On a coutume d’exprimer cela par la liberté interne et la liberté externe.

Nous « possédons » la liberté interne (le libre arbitre) car elle ne dépend que de nous et nous en sommes maître (enfin c’est ce dont nous avons la conviction profonde, conviction qui a traversé les siècles, les territoires et les cultures !!). Par contre il est clair que les contraintes de différentes natures jusqu’à l’emprisonnement physique, nous empêchent d’agir comme nous le voudrions, de penser comme nous le souhaitons ou de croire ce que nous voulons (problématique de la religion et de la croyance). Il apparait que les contraintes externes (liberté externe) sont indiscutablement des limites à notre liberté dont une partie importante sont constituées de contraintes politiques, institutionnelles, sociales et économiques. Mais la liberté (de l’état de nature de John Locke) n’est-elle pas naturellement limitée par celle des autres, ou d’une façon plus globale par l’intérêt général dans tous les domaines de la vie sociale et politique  ?

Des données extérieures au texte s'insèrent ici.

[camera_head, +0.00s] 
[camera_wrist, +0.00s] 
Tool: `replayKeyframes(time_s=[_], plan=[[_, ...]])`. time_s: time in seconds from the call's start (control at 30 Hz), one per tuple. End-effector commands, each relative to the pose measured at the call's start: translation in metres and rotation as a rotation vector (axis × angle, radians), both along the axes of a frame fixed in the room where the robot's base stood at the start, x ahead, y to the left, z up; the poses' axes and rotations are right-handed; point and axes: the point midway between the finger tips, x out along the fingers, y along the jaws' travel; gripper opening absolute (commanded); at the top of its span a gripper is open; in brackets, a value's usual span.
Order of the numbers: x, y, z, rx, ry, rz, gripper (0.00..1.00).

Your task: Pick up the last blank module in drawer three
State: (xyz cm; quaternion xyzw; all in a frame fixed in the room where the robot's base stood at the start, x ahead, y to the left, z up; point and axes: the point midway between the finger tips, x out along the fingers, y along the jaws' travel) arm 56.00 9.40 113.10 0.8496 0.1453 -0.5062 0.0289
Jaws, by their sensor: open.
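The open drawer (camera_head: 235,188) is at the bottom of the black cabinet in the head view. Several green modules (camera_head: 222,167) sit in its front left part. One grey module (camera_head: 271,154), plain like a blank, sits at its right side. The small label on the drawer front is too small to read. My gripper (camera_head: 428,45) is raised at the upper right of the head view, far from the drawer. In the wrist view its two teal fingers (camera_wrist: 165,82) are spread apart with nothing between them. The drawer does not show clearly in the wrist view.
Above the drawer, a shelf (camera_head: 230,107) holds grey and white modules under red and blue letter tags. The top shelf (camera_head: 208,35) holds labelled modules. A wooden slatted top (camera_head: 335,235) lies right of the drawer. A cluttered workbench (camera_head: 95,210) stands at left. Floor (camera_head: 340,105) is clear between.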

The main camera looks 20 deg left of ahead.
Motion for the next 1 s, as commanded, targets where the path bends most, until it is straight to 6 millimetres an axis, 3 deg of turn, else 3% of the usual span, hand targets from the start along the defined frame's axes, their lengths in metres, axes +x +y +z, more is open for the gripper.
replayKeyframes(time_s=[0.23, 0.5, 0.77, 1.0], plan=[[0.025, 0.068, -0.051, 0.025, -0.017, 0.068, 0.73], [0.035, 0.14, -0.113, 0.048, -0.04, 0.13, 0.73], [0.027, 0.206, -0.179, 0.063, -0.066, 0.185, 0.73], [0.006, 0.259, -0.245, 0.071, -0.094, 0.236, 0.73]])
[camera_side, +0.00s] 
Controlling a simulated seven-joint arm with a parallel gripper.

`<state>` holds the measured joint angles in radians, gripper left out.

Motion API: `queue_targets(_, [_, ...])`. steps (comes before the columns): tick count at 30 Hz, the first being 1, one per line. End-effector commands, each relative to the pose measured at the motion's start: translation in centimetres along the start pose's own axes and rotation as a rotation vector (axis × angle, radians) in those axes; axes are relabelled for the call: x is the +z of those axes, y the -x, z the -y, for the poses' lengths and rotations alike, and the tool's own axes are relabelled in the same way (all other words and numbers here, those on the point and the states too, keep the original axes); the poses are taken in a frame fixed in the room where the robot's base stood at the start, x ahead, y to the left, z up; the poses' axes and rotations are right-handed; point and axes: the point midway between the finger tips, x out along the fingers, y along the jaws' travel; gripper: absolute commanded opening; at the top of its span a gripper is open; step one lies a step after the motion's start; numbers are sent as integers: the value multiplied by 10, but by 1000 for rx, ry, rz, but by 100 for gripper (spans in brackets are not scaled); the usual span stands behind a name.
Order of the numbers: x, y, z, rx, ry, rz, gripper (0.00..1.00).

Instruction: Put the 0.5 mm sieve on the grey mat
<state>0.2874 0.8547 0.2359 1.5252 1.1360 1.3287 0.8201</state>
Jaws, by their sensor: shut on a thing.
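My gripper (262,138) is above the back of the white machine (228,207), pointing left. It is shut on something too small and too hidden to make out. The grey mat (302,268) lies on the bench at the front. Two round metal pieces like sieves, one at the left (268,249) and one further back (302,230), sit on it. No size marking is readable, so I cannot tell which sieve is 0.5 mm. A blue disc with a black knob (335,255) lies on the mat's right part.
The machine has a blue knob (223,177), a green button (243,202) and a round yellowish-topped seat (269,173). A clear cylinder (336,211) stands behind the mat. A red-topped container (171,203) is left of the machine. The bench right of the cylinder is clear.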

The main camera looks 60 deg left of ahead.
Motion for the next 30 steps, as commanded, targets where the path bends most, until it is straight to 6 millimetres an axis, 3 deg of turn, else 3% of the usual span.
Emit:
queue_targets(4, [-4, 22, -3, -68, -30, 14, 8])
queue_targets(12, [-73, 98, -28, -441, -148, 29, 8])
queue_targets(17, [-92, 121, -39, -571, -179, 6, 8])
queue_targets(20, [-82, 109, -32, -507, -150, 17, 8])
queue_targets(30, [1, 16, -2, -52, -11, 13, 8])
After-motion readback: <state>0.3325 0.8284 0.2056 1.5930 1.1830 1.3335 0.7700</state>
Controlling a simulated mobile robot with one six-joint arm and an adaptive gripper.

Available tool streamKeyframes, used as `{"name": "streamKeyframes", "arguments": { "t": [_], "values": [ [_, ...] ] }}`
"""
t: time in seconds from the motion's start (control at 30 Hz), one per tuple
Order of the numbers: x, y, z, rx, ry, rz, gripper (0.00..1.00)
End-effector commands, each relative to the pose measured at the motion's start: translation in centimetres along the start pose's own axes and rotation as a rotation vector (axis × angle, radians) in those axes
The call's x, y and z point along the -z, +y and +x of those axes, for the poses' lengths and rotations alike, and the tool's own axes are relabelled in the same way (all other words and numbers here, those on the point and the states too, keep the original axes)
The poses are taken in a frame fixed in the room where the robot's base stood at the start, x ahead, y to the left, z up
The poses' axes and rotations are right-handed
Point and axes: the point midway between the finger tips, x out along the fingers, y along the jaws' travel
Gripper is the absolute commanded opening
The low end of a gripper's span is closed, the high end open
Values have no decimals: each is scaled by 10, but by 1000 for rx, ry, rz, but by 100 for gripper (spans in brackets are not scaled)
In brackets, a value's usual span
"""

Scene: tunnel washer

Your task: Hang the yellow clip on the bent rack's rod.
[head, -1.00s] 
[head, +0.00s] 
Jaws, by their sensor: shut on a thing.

Peut-être d’autres systèmes politiques pourraient-ils être en meilleure cohérence avec notre liberté individuelle, mais en toute honnêteté les contraintes ne pourraient pas disparaître totalement.

D’autre part, la prise en compte de l’intérêt général, qui relativise notre liberté, nous apporte sécurité et tous les avantages d’une vie sociale et d’échange dont la nature humaine a besoin.

Mais là n’est pas le propos de ce texte qui va se focaliser sur la « liberté interne » qui est le sujet du libre arbitre, dont la définition est « faire ce que je veux et que cela ne dépende que de moi » — je ne prends dans cette phrase que le volet interne de la liberté, bien entendu, la partie externe ne concerne pas le libre arbitre mais la liberté.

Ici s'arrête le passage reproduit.